One other effect of this shooting is that it drowned out the coverage of Pope Francis’ encyclical which seeks to lead the human community to take its proper role as co-workers with Triune God for the healing of the planet.
Near the end he frames a vision of the Cosmic and incarnate Christ. He writes,
“This leads us to direct our gaze to the end of time, when the Son will deliver all things to the Father, so that “God may be everything to every one” (1 Cor 15:28). Thus, the creatures of this world no longer appear to us under merely natural guise because the risen One is mysteriously holding them to himself and directing them towards fullness as their end. The very flowers of the field and the birds which his human eyes contemplated and admired are now imbued with his radiant presence.”
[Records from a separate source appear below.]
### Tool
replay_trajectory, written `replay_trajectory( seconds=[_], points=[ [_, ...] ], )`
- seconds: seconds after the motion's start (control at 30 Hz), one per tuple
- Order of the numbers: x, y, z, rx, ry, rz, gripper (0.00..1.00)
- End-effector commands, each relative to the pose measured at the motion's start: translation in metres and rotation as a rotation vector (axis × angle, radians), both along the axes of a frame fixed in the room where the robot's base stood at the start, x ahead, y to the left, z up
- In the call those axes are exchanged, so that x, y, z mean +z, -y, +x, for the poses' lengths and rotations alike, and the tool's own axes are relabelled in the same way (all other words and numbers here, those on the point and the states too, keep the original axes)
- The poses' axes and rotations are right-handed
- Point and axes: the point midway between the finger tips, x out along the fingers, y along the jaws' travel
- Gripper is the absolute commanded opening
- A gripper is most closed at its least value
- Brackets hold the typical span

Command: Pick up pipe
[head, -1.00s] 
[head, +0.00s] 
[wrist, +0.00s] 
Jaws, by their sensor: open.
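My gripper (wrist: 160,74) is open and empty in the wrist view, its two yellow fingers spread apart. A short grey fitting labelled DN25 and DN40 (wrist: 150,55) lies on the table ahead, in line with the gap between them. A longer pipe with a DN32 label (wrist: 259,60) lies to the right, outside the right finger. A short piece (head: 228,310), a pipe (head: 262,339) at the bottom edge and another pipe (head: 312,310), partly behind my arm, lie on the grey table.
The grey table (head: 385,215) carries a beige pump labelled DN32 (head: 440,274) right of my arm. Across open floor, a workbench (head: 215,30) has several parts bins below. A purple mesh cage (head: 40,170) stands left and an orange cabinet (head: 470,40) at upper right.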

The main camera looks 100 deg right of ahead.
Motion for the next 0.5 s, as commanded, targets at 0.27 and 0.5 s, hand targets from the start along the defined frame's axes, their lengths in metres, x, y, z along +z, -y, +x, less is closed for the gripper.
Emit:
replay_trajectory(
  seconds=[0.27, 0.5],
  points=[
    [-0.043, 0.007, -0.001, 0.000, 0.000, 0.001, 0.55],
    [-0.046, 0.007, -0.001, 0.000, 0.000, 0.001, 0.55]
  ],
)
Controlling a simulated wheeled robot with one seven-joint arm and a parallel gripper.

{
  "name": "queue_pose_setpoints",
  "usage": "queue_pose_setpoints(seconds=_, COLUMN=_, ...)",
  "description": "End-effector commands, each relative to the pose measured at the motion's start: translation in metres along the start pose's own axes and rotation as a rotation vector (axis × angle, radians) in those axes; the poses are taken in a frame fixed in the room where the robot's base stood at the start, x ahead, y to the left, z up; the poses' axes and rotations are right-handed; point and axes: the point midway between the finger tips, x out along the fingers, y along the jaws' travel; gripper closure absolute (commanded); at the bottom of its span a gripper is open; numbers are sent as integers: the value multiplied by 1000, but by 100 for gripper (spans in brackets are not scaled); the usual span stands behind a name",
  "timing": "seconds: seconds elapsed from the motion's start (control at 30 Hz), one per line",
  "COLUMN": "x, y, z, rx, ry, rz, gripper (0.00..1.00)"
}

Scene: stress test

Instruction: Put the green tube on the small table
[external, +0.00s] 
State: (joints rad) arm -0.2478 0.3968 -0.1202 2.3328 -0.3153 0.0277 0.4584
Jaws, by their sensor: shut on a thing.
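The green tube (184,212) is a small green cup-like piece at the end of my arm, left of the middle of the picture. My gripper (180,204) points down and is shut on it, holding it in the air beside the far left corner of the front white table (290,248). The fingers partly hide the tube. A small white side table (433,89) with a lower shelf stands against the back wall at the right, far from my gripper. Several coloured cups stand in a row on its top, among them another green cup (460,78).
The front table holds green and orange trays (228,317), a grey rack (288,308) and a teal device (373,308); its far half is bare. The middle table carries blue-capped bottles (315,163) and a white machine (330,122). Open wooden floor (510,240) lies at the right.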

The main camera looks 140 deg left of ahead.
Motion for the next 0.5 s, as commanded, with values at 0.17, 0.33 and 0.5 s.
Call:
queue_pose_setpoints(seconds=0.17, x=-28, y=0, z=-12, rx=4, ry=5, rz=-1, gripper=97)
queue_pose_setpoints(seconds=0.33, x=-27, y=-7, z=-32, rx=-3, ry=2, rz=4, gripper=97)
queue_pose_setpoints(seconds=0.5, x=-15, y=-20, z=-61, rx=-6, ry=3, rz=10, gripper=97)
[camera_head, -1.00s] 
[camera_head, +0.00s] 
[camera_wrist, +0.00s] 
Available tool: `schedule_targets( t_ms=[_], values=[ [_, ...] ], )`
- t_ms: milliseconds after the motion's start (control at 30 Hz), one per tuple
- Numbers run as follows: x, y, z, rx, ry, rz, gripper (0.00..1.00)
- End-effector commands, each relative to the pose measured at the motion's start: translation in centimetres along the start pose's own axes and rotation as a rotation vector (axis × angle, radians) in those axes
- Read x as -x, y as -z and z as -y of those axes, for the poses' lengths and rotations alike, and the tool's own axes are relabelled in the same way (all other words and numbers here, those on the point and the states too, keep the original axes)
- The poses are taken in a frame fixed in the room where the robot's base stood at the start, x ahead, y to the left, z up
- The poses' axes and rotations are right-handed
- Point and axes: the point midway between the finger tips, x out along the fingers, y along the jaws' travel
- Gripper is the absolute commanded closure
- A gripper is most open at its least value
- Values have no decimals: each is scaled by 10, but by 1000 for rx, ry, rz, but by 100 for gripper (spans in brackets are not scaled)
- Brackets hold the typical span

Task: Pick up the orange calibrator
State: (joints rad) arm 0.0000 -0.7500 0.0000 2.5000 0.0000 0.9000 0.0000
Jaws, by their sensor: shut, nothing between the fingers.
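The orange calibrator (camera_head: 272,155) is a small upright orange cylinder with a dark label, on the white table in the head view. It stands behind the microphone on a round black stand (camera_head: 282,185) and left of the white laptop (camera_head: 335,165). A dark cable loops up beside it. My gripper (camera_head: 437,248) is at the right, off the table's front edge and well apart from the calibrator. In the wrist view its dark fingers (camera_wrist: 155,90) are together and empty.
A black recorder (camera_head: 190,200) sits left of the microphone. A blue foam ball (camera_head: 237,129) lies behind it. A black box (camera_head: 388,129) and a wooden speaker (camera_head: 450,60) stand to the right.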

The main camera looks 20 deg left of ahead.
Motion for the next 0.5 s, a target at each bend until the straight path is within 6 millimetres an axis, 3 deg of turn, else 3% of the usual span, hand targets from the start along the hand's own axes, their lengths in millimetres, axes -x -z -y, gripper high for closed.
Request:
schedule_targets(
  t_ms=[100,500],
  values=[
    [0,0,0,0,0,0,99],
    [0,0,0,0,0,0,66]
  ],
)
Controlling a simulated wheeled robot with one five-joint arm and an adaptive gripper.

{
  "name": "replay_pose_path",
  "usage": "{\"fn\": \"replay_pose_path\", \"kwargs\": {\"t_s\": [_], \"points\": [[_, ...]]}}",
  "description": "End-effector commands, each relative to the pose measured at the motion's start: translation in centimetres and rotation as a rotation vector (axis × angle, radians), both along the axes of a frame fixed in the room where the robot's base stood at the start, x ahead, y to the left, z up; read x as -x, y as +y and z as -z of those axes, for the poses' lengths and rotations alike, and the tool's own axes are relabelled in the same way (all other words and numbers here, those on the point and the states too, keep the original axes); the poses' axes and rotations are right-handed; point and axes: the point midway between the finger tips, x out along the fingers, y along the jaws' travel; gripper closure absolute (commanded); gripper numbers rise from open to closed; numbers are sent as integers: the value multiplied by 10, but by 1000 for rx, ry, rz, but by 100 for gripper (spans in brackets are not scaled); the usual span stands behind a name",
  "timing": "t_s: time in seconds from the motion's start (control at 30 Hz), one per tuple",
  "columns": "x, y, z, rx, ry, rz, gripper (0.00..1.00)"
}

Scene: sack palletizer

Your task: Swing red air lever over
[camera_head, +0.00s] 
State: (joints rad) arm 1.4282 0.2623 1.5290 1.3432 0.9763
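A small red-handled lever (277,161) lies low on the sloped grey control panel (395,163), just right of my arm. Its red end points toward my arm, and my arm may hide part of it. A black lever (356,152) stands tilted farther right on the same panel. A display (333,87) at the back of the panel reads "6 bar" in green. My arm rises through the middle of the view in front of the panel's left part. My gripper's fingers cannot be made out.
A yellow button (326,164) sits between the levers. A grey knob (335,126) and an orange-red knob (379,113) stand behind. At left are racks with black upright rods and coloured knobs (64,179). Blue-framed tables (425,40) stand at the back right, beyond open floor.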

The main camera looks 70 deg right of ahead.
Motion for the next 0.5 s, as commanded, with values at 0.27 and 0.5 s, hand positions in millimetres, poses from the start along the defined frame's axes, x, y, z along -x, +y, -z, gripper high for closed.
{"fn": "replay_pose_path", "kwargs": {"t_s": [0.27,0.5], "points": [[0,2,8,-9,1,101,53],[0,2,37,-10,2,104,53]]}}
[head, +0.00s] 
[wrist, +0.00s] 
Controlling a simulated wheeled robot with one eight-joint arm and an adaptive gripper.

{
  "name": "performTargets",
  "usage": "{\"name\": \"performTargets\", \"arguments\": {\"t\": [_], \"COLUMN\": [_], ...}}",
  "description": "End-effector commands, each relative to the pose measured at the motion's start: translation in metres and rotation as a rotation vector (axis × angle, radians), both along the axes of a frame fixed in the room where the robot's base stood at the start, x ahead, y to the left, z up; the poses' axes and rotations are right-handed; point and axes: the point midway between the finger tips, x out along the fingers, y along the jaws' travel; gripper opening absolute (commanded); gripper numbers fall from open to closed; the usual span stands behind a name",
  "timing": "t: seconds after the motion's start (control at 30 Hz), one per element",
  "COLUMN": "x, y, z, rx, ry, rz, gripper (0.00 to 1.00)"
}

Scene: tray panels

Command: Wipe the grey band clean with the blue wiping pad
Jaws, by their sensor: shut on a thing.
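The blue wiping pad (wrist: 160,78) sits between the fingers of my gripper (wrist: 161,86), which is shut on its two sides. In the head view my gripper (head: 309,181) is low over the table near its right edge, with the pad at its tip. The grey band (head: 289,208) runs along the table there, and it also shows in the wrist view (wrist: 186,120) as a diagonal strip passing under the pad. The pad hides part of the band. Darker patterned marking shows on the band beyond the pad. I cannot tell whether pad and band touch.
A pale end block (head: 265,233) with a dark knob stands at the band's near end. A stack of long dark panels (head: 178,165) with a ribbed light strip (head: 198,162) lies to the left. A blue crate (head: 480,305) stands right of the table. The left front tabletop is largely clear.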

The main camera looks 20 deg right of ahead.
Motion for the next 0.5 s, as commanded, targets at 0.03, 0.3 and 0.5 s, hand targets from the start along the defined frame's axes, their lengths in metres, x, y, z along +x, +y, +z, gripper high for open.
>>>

The shooter in Charleston didn’t see Black people “imbued with God’s radiant presence.”
Rather he saw enemies imbued with the presence of evil.
As we often say, “We don’t see things as they are, we see things as we are.” Richard Rohr
When the storm had been stilled, the disciples “were filled with great awe and said to one another, “Who then is this, that even the wind and the sea obey him?”
Christ is calling us to stillness and peace so that we too may know the true story of creation and salvation.
Let us now take a minute of silence to pray for those affected by this tragedy and let us pray for the on-going conversion of our lives to the Story of Jesus Christ.